Hi,
Having a crap day. It's a new year and I know I need to pull myself together and look to the future but I'm struggling.
My story is not uncommon, 'dh' and I had been together for 10 years and married for 6 with a 5 yr old DD. We had what I though was a good marriage until spring last year when after a minor argument he made the decision to move out as he needed 'thinking time' and never came back.
I never have found out if there was an ow, there weren't any obvious signs and nobody has crawled out from the woodwork yet. He has always maintained that his decision was 'for the best', and has not once expressed any regret. He has a good relationship with our DD.

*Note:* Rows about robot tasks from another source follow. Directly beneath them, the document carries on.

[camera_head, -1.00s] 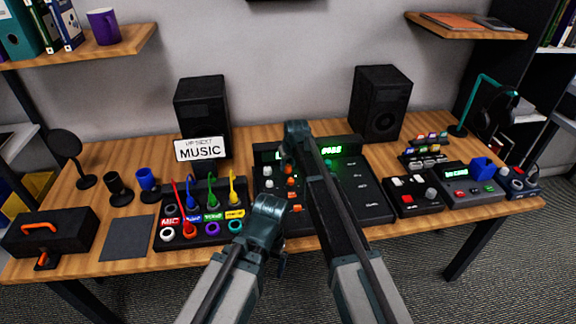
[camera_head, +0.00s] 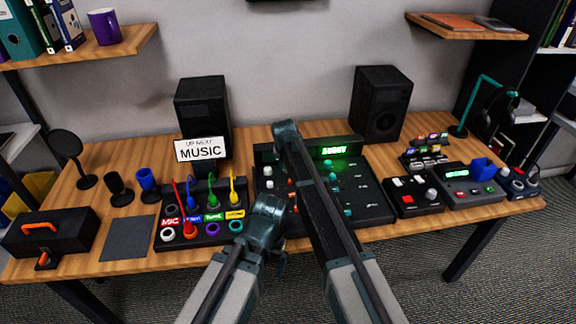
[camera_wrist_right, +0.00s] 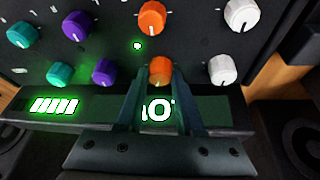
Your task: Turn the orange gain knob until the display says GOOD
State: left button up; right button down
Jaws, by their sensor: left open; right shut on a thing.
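The black mixer (camera_head: 365,202) stands in the middle of the desk. In the right wrist view, my right gripper (camera_wrist_right: 160,78) is shut on an orange knob (camera_wrist_right: 159,68) in the row nearest the display. A second orange knob (camera_wrist_right: 152,18) sits above it in that view. The lit green display (camera_head: 334,151) shows text too small to read surely. In the wrist view, its bars (camera_wrist_right: 55,106) are lit and my fingers partly cover its letters. My left gripper (camera_head: 278,258) is open and empty at the mixer's front edge, partly hidden by its own wrist.
White knobs (camera_wrist_right: 242,14) and purple knobs (camera_wrist_right: 105,70) flank the orange ones closely. A cable panel (camera_head: 205,240) stands left of the mixer and a small control box (camera_head: 412,198) right of it. Speakers (camera_head: 382,104) stand behind. My right arm crosses the mixer.

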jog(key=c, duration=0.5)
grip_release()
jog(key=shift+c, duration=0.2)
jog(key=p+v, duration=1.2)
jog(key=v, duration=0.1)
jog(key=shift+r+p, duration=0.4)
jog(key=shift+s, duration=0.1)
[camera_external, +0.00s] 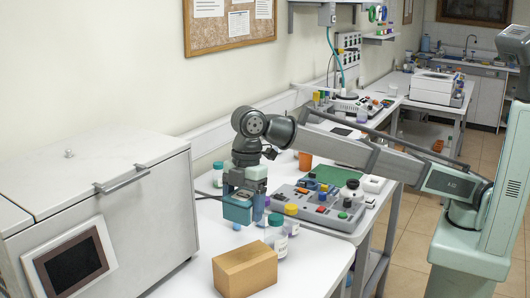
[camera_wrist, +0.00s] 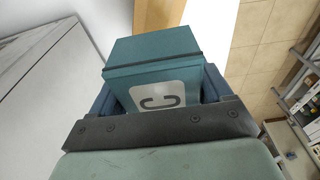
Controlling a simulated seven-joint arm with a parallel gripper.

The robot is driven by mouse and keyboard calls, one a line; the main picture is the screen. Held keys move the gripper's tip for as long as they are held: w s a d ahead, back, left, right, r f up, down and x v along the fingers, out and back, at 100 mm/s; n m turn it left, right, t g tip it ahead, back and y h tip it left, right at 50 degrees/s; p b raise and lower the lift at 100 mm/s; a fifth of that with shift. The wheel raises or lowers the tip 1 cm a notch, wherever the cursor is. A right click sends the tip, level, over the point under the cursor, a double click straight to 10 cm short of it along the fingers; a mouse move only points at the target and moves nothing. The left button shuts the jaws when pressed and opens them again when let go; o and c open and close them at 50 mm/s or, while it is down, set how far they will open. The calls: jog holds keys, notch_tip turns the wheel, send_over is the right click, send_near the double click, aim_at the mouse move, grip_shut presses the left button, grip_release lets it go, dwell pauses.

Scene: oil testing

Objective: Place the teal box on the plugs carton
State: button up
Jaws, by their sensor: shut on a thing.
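The teal box (camera_external: 237,212) is held in my gripper (camera_external: 243,193), above the white table. In the wrist view the teal box (camera_wrist: 155,58) sits between the two fingers (camera_wrist: 158,92), with a dark band and a white label with a dark letter. A plain tan carton (camera_external: 245,272), which looks like the plugs carton, stands on the table in front of my gripper and slightly right; no lettering shows on it. A tan surface (camera_wrist: 200,14) beyond the box in the wrist view may be part of it. The teal box is apart from the carton.
A large grey cabinet (camera_external: 100,205) stands close on the left. Bottles with coloured caps (camera_external: 277,236) stand just behind the carton. A grey panel with coloured parts (camera_external: 322,205) lies behind to the right. The table is clear left of the carton.

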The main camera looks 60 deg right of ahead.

We are getting divorced so I should be looking forward to a new start but I just don't know how to. It sounds so stupid written down but I was trying to think of a wish for new year and all i could come up with was 'to be happy'. Problem is I just don't know what could make me happy anymore. The world is turning and I'm getting through the weeks and months just fine but under the surface I feel as though my soul has been torn from my body.
We had been having several years of ivf for a second child and were ready to start a big renovation project on our home that i had been planning for many years. I'm now going to lose my home in the divorce and have no choice but to move into rented accommodation with our DD due to our financial situation. I am also late 30's so will never have anymore children. He has destroyed all my hopes and dreams for the future and I can't believe I will ever be happy again. I don't think he has any idea of the pain he has caused.
Sorry for the long post, just needed to get this out of my system.